_Requirements_
Look through the records below and collect all lines that hold the string "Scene".

Rows from a robot dataset:
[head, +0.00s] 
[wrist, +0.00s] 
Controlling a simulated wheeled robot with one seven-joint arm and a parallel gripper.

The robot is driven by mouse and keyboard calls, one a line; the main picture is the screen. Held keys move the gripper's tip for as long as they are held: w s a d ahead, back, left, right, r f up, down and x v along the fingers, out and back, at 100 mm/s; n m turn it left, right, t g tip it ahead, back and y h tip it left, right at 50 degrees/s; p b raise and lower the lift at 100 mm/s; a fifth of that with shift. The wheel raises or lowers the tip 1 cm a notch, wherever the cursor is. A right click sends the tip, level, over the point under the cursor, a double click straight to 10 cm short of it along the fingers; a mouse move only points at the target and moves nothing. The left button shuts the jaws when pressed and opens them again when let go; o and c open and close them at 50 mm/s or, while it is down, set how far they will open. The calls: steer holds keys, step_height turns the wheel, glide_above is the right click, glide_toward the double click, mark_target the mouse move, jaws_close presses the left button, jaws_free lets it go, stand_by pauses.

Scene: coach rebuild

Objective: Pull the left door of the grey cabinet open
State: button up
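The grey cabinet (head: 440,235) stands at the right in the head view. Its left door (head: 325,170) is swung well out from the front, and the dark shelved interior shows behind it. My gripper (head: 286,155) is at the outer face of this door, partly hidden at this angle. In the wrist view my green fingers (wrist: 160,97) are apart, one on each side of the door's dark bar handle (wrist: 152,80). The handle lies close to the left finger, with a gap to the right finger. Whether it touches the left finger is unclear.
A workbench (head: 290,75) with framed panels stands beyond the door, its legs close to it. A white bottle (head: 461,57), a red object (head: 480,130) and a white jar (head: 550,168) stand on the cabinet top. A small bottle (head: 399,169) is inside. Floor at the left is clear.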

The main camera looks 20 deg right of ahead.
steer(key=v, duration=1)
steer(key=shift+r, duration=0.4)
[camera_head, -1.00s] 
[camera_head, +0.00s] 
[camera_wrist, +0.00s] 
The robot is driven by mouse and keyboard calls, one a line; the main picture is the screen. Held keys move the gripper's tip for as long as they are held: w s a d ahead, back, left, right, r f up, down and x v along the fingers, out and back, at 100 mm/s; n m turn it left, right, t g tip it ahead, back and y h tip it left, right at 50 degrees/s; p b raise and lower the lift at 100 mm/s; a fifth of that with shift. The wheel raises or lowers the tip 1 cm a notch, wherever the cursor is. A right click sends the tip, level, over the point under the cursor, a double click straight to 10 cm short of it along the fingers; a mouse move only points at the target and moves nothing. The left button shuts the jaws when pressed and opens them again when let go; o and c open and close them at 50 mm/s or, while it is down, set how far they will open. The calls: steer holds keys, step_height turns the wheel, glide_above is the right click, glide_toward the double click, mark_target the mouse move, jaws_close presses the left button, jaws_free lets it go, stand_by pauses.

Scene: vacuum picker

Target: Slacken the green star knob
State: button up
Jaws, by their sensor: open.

_Right answer_
Scene: coach rebuild
Scene: vacuum picker

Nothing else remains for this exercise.